Indeed, at year-end some aspects of the price picture appear to be easing. Overall construction materials slowed to 0.7 percent rise in September, compared to a 1.4 percent increase in August, according to the producer price index. But concrete itself rose 1.7 percent in September.

“Given the even larger rise in scrap prices and the recent jump in the cost of energy needed to melt, shape and transform steel, it appears likely that construction steel prices will rise more,” said Kenneth D. Simonson, chief economist at the Alexandria, Va.-based Associated General Contractors of America.
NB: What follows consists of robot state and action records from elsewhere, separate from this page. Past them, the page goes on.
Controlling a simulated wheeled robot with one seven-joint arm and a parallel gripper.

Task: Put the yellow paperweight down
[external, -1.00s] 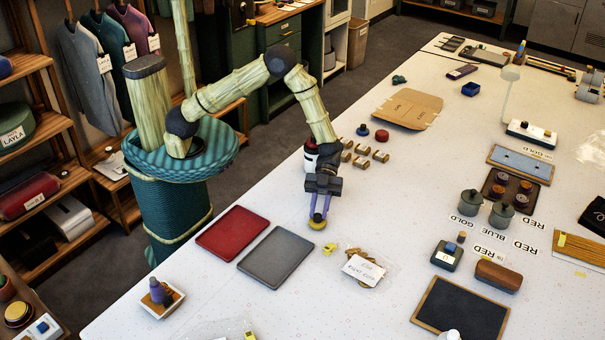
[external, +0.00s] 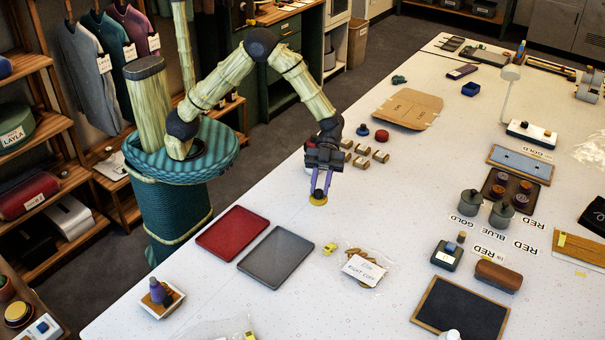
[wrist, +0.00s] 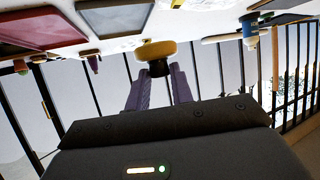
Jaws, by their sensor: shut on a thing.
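The yellow paperweight (external: 318,200) is a round yellow disc at the tips of my gripper (external: 320,188), over the near-left part of the white table. In the wrist view the yellow disc (wrist: 156,48) shows with a dark knob on my side of it, between the two purple fingers of my gripper (wrist: 158,76). My gripper is shut on it. The disc appears to be clear of the table, but I cannot tell the exact height.
A red tray (external: 232,232) and a grey tray (external: 276,257) lie toward the front left. A yellow piece (external: 330,248) and a labelled bag (external: 364,268) lie nearer the front. Small brown blocks (external: 361,161) and a red round piece (external: 382,136) lie behind.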

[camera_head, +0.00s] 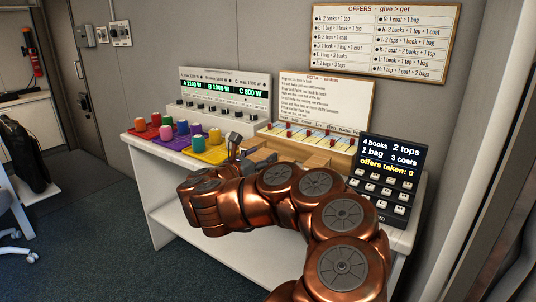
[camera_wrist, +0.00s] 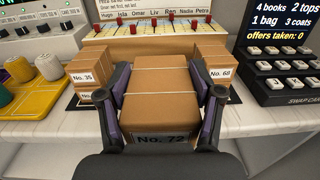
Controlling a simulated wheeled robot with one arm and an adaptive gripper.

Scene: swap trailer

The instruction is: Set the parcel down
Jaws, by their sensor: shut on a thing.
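My gripper (camera_wrist: 166,88) is shut on a brown cardboard parcel (camera_wrist: 160,112) marked No. 72, with one finger along each side. The parcel has a pale string across its top and fills the middle of the wrist view. A parcel marked No. 35 (camera_wrist: 92,78) stands to its left and a parcel marked No. 68 (camera_wrist: 222,74) to its right. The underside of No. 72 is hidden, so I cannot tell whether it touches the counter. In the head view my arm covers most of the gripper and the held parcel.
The white counter (camera_head: 165,158) carries coloured trays with several spools (camera_head: 167,133) at the left. Behind stand a wattage panel (camera_head: 225,100) and a slider board (camera_head: 310,138). A black keypad display (camera_head: 385,180) stands at the right. Bare counter shows near the front edge.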

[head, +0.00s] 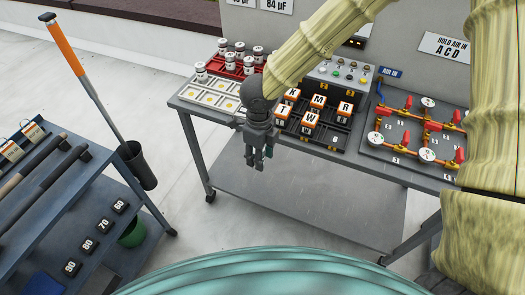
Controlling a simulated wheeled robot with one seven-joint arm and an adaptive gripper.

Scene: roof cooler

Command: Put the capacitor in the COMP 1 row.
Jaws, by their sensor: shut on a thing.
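My gripper (255,164) hangs pointing down in front of the near edge of the table, above the lower shelf. It is shut on a thing that is mostly hidden by the fingers; only a small teal patch shows at its right side, and I cannot tell what it is. Several silver-white capacitors (239,46) stand in a red tray (227,67) at the back left of the table. One more capacitor (201,72) stands at the tray's front left corner. In front lies a pale tray (186,90) with rows of yellow-centred places; its row labels are too small to read.
Lettered orange-and-white blocks (311,118) stand in a dark rack (328,138) right of my gripper. A button box (340,77) is behind them. A valve board (400,152) fills the right side. A dark cart (60,205) with tools stands at left.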

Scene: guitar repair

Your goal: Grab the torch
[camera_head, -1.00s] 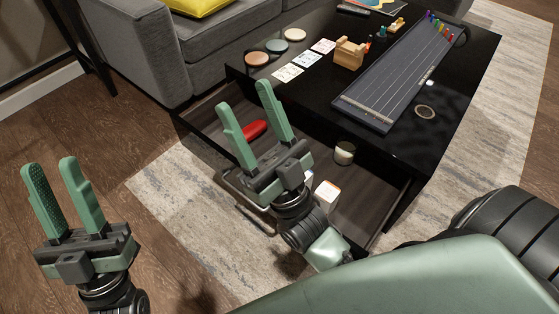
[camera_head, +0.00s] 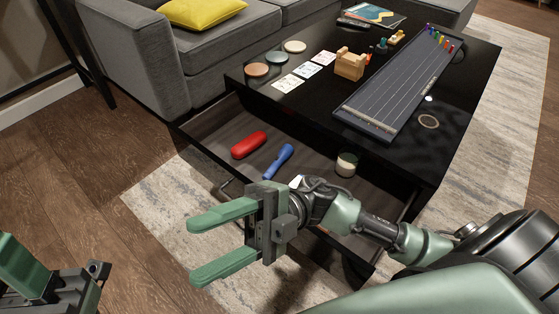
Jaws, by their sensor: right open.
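A blue torch (camera_head: 279,160) lies in the open drawer (camera_head: 213,136) of the black table, between a red case-like object (camera_head: 248,145) and a small round jar (camera_head: 347,164). My right gripper (camera_head: 193,250) is open and empty. Its green fingers point left, in front of the drawer in the picture, below and left of the torch and apart from it. My left gripper (camera_head: 22,270) is cut off at the lower left corner. One green finger shows, and its opening cannot be made out.
The grey sofa (camera_head: 155,55) stands behind on the left. Floor at the left is clear.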

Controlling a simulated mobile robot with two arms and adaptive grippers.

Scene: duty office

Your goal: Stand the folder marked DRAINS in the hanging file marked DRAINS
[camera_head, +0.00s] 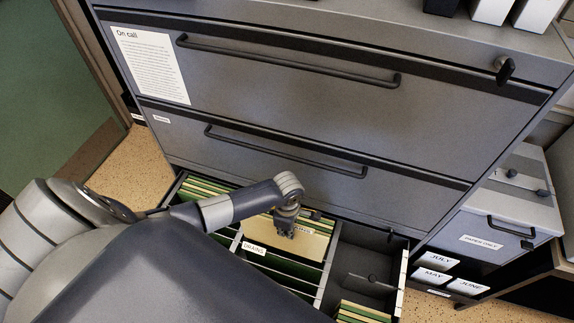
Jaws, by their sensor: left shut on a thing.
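A manila folder (308,243) is above the open drawer, in the jaws of my left gripper (287,231). A small white label shows on it beside the gripper, but its text is partly hidden. The left gripper points down and is shut on the folder's upper edge. A white tab marked DRAINS (254,249) is just left of the folder, at the front of the green hanging files (284,268). I cannot tell whether the folder's lower edge is inside a hanging file. My right gripper is not in view.
The open drawer (399,283) has more folders at back left and front right, with an empty bay at right. The cabinet's upper drawers (300,90) are shut. A shredder-like unit (505,215) and boxes marked JULY, MAY and JUNE (437,260) stand at right.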

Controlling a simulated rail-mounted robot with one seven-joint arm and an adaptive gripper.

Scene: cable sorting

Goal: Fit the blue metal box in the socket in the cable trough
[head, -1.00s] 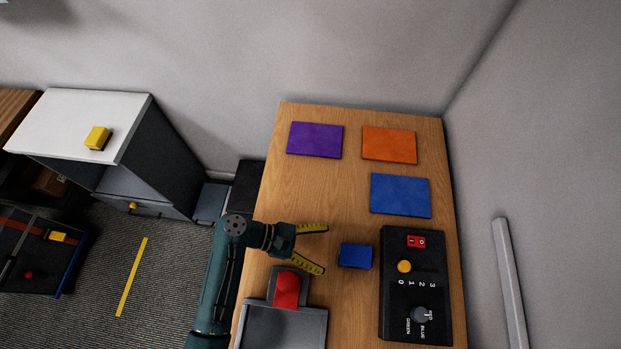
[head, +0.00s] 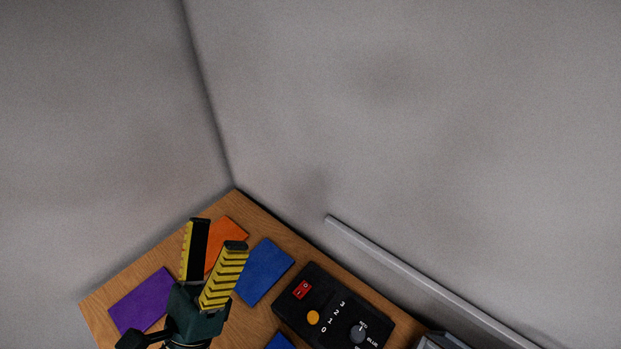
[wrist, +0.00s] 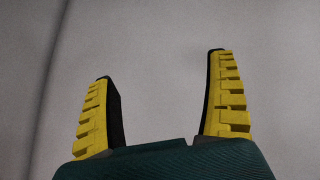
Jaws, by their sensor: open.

“First it was drywall, then gas prices drove up transportation prices, and concrete and steel went up,” lamented Intertech’s Stadlen. “It has put a lot of people in a hurry-up-and-wait mode.”

Roofing materials may be next on the scarcity list, following the hurricanes that ripped off thousands of roofs in Florida and shut down at least one roof-manufacturing plant there. Westwood’s McBride recounts that retail contractors said Florida roofing suppliers were outbidding them for materials at the last minute. Even before the storms, says the Institute for Supply Management, prices for roof shingles and roofing materials were inching up. The hurricanes also damaged hundreds of retail sites “and really kicked the industry into crisis mode there,” said Stadlen. “It was a matter of patching them up and putting off everything else off until later. You’ve got to keep those registers running.” Construction workers, too, became scarce in some regions, as many migrated to Florida to take advantage of the ample rebuilding work there.

Some of Stadlen’s larger retail clients are looking at different material choices and designing “smarter” in response to higher costs. “Unfortunately, that process takes time,” he said. “For now, there are slimmer profit lines across the board.” And some nervous retailers and developers, to boot.